Recently, a set of new regulations in relation to the surrender value of insurance policies was released by the Insurance regulator Insurance Regulatory and Development Authority (IRDAI).
IRDAI Released New Guidelines For Insurance Policies
Reportedly, this new set of rules is scheduled to come into effect from the next financial year which is April 1, 2024.
The surrender values for life insurance policies are set to decrease if the policies are surrendered within three years of timeline, as per the latest guidelines.
Howere, the rules are different if the policyholder surrenders the policy between fourth and seventh year.
The latest guidelines released by IRDAI suggest that in the above case, it would lead to an increase in the surrender value.

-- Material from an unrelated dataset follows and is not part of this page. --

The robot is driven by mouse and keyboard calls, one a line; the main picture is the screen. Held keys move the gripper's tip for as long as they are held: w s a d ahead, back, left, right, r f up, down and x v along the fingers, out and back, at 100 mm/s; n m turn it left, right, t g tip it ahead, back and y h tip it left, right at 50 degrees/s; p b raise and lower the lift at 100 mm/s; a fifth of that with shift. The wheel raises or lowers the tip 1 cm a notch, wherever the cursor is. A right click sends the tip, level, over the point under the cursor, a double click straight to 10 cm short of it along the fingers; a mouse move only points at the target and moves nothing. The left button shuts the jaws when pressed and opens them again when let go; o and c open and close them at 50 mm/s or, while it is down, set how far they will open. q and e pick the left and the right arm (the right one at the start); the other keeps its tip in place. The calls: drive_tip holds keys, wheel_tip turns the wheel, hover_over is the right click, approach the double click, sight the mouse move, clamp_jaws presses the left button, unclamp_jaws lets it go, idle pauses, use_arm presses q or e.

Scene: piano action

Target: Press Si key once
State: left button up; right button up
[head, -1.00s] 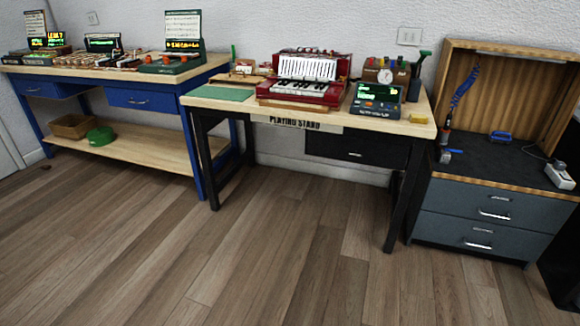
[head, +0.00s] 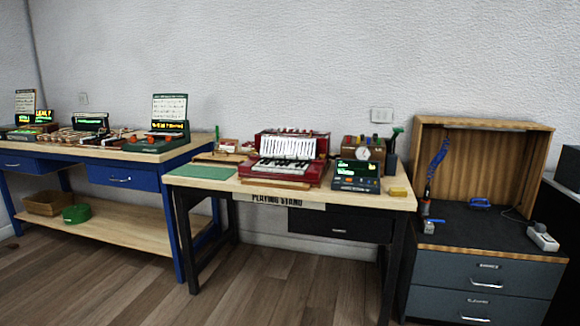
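A red accordion-like instrument (head: 289,157) with a small black-and-white keyboard (head: 281,171) sits on the middle table (head: 400,202), whose front sign reads "PLAYING STAND". The keys are too small at this distance to tell which one is Si. A dark device with a green lit screen (head: 357,175) stands right of the instrument. A green mat (head: 203,172) lies to its left. Neither of my grippers is in view.
A blue-framed workbench (head: 140,184) with several devices stands at the left. A grey drawer cabinet (head: 484,284) with an open wooden box (head: 490,170) stands at the right. The wooden floor (head: 265,295) before the middle table is clear.

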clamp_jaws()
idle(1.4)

IRDAI’s Latest Guidelines For Insurance Policies
- As per these rules, if policy is surrendered during the second year, a total of 30 percent of total premiums would be paid.
- In case if the policy is surrendered during the third year then 35 percent of total premiums stand to get paid.
- If the policyholder surrenders the policy between the fourth and seventh year then a total of 50 percent of total premiums would be paid.
- When policy is surrendered during the last two years then 90 percent of total premiums would get paid.
Please note here for non-single premium life insurance policies, a guaranteed surrender value will be given after the payment of insurance premiums for a minimum of two years in a row.
How Does This Help?
These steps will act as a booster for the insurance sector, said Adhil Shetty While talking about these regulations, the CEO, Bankbazaar.com.
Further adding, “These newly-instituted regulations are designed to foster good governance pertaining to pricing mechanisms and to ensure the provision of guaranteed surrender value, coupled with comprehensive disclosures to policyholders. These steps are likely to act as a booster for the sector and make it a win-win situation for customers and insurance issuers.”